Q. To what cause is that owing?

A. To a concurrence of causes ; the restraints lately laid on their trade, by which the bringing of foreign gold and silver into the colonies was prevented ; the prohibition of making paper money among themselves ; and then demanding a new and heavy tax by stamps ; taking away at the same time, trials by juries, and refusing to receive & hear their humble petitions.

Q. Don't you think they would submit to the stamp-act, if it was modified, the obnoxious parts taken out, and the duties reduced to some particulars, of small moment?

A. No; they will never submit to it. . . .

Q. Was it an opinion in America before 1763, that the parliament had no right to lay taxes and duties there?

A. I never heard any objection to the right of laying duties to regulate commerce ; but a right to lay internal taxes was never supposed to be in parliament, as we are not represented there. . . .

Q. Would the repeal of the stamp-act be any discouragement of your manufactures?
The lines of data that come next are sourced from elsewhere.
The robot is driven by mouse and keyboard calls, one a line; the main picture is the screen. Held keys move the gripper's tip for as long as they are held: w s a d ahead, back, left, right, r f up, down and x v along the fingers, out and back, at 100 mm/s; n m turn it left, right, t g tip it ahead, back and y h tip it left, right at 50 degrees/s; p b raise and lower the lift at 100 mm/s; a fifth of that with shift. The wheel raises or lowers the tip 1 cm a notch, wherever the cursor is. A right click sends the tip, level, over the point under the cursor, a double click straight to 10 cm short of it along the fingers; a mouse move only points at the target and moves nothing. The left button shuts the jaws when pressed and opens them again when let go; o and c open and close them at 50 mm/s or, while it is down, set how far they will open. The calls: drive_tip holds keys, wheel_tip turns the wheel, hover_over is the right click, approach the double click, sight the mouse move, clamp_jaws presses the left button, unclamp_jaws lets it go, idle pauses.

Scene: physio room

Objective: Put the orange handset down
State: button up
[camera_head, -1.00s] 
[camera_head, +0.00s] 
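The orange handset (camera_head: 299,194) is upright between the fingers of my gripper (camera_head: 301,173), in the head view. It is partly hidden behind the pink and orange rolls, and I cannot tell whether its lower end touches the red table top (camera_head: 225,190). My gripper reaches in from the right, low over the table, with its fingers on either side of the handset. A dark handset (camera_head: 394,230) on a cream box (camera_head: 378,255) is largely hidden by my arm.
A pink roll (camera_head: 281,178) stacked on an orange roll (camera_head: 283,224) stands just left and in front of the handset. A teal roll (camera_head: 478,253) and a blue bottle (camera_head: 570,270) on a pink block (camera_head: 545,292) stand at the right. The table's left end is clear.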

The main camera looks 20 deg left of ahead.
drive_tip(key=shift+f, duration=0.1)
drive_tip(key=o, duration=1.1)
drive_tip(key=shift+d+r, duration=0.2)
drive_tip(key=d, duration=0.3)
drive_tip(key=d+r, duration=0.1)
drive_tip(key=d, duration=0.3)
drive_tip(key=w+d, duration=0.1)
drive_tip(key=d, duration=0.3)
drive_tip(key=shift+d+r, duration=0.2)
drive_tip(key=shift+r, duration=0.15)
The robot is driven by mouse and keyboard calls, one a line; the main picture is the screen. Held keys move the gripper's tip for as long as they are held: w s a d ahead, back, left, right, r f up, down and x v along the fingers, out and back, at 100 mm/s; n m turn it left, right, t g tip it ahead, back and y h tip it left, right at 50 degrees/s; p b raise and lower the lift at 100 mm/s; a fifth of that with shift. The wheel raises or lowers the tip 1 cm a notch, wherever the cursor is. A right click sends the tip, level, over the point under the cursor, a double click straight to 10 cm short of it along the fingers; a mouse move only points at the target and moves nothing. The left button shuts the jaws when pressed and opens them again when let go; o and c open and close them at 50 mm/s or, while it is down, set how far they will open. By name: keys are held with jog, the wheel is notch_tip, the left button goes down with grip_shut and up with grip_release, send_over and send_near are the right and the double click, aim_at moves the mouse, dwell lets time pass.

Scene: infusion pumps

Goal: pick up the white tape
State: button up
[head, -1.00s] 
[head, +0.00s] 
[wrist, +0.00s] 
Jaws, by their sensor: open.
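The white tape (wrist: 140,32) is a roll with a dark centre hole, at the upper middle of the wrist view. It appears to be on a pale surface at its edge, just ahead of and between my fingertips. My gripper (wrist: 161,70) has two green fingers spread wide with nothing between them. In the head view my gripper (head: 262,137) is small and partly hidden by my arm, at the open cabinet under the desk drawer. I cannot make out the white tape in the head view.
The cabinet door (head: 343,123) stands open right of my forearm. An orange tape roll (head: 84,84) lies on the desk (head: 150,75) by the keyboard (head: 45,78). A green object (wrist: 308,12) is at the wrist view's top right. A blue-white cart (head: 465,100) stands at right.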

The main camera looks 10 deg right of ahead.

Will the people that have begun the manufacture decline it?

A. Yes, I think they will ; especially, if, at the same time, the trade is opened again, so that remittances can be easily made. I have known several instances that make it probable. In the war before last, tobacco being low, and making little remittance, the people of Virginia went generally into family manufactures. Afterwards, when tobacco bore a better price, they returned to the use of British manufactures. So fulling mills were very much disused in the last war in Pennsylvania, because bills were then plenty, and remittance could easily be made to Britain for English cloth and other goods.

Q. If the stamp-act should be repealed, would it induce the assemblies of America to acknowledge the rights of parliament to tax them, and would they erase their resolutions?A. No, never.

Q. Is there no means of obliging them to erase those resolutions?

A. None that I know of; they will never do it unless compelled by force of arms.

Q. Is there no power on earth that can force them to erase them?

A. No power, how great soever, can force men to change their opinions. . . .

Q. Would it be most for the interest of Great-Britain, to employ the hands of Virginia in tobacco, or in manufactures?